Friday, May 2, 2008

Why Britain’s economy will change

By Martin Wolf

What does the economic turmoil mean for the UK economy? This is not a question about prospects for the next year. It is deeper than that: how well can an economy long characterised by soaring house prices, exploding debt and a dynamic financial sector adjust to a new world?

Attitudes to the new “special liquidity scheme” for banks tell us how little politicians want to consider the worst possibilities. Thus, Alistair Darling, chancellor of the exchequer, told the Commons on April 21 that the scheme would “help alleviate the problems that have seen banks reluctant to lend to each other and in turn support the provision of new mortgage lending”. But Mervyn King, governor of the Bank of England, says “the scheme is not designed to send the mortgage market back to the rather wild lending before the turmoil began last summer”. On the contrary, there “needs to be some adjustment in the housing market”.

Mr King is closer to the truth, not least on what the scheme is likely to achieve. Its beauty is that it makes only existing high-grade assets liquid. It is not a commitment to creating a market for future fruit of the financial sector’s imagination. But it should eliminate concerns over illiquidity of existing high-grade mortgage-backed securities. Early evidence suggests that it is working: spreads between rates at which banks lend to one another and expected official rates have contracted by about 10 basis points, though they remain very high.

Mr King states that “the objective is not to protect the banks but to protect the public from the banks”. The two can never be separated, alas: it is because banks are so important to the public that they are supported by the government, on the public’s behalf. But this scheme is a decent attempt to draw this line. It leaves the banks to cope with the illiquidity of low-grade paper they now hold. It also provides no bail-out of long-term losses for solvent institutions. So more capital is needed. Recent moves to raise it are welcome.

Accept, then, that these official efforts are not going to bring back the credit boom and should also not do so. The last thing the UK needs is more highly leveraged purchase of overpriced houses. But how bad is the let-down for the economy then going to be?
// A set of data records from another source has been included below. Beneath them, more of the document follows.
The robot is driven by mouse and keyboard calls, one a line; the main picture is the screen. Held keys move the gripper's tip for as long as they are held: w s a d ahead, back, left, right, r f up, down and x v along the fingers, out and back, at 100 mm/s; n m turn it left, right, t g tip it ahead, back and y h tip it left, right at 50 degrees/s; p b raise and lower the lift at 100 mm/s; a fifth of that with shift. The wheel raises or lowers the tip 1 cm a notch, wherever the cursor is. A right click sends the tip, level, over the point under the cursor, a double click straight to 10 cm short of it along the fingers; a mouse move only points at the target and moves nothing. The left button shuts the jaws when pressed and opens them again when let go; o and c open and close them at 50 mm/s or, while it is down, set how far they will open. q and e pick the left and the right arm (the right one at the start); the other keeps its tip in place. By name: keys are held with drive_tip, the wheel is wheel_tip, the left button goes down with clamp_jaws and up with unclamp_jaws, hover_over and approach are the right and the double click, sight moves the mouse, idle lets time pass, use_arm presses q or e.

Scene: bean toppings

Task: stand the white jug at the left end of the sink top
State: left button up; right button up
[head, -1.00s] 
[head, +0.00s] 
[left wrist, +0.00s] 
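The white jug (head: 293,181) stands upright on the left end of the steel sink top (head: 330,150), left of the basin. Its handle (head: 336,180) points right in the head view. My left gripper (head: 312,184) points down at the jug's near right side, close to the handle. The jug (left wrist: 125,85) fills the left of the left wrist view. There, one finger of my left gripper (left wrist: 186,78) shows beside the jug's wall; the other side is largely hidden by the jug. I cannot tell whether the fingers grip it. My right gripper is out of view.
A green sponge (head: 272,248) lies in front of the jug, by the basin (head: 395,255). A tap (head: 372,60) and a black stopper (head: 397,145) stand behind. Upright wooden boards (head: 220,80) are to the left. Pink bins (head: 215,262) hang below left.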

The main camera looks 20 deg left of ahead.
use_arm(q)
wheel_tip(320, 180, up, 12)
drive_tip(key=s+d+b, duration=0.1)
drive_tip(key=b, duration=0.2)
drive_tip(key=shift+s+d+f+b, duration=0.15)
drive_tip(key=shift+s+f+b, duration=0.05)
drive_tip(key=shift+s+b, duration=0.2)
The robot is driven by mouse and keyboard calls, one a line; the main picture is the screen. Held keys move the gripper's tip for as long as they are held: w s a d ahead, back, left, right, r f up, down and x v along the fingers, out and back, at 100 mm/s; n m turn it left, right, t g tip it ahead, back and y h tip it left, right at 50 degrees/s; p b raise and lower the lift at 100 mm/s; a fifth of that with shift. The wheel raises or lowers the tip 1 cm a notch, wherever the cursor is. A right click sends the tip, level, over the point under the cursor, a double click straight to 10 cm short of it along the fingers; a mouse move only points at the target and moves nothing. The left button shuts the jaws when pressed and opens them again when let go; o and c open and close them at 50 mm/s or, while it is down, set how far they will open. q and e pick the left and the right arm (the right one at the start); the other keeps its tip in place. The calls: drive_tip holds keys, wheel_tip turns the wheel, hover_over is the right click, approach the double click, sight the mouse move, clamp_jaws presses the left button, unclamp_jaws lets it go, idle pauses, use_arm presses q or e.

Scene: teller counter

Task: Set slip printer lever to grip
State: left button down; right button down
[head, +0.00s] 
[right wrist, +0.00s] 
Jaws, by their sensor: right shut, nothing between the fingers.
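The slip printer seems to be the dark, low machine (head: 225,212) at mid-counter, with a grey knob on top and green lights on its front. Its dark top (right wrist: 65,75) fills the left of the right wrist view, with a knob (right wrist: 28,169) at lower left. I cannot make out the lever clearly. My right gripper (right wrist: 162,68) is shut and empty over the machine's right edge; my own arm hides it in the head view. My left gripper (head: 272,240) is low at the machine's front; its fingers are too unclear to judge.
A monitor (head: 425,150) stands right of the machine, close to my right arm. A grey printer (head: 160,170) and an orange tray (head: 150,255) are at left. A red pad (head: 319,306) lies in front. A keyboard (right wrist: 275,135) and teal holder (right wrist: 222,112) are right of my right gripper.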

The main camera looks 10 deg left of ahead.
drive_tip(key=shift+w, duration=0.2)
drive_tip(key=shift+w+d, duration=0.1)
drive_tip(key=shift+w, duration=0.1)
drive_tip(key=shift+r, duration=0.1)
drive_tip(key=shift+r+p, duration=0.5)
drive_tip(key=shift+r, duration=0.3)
In a recent speech, Charles Bean, the Bank’s chief economist, offers an answer*.

Surprisingly, Mr Bean argues that even though house prices are likely to fall, possibly significantly, this does not itself guarantee a sharp slowdown in consumer spending. But this point may not matter since, as he admits, reduced growth in credit seems certain to slow growth in consumer spending. The ratio of household liabilities to disposable income jumped from 105 per cent at the end of 1996 to 164 per cent at the end of 2006. This is much the highest ratio in the Group of Seven leading high-income countries, the US equivalent being just 138 per cent. Such a rise cannot be repeated.

To this fact must be added the negative shocks to prices and real incomes from oil prices at close to $120 a barrel and a doubling of prices of non-fuel commodities since 2004. The fall in sterling will ultimately boost real output substantially. But it will also raise inflationary pressure in the short to medium term. The combination of rising inflation with the impact of the credit squeeze on consumption and investment creates a mild stagflation – the combination that makes the monetary policy job of a central bank most difficult.

The right thing for the Bank to do is to anchor inflationary expectations, even at the risk of a sharp economic slowdown. That is also what it is mandated to do. The UK may indeed be following the US economic path, as David Blanchflower, a member of the monetary policy committee, argues. But the Bank cannot follow the Federal Reserve in its aggressive slashing of interest rates. The role of the Fed is different, because of the greater importance of the US to the world economy and the benefits of the doubt the world still gives it. Nobody has to invest in the UK and nobody outside the UK has to trust sterling.

Pressures from politicians and businesses on the MPC will grow. These must be resisted. The MPC must focus on keeping its balance on Mr Bean’s tightrope. This is one of the reasons the special liquidity scheme is so important: it allows the Bank to separate general monetary policy from its measures to unfreeze the financial system. It maintains the room to focus its monetary policy on stabilising inflation and so the economy, at least in the longer term.

Thus, after 62 quarters of positive growth and a rise of more than 50 per cent in gross domestic product, the UK confronts difficult times. But are these short-term or much longer-term economic difficulties?

The UK is a country in which financial intermediation grew by 126 per cent, in real terms, between 1992 and 2007. If the growth of debt is now to slow, as it must, this explosion of the financial services industry cannot continue. The challenges ahead, therefore, are far more structural than merely cyclical. A new economy will emerge. The transition will be more painful than the government cares to admit. It is unavoidable, all the same.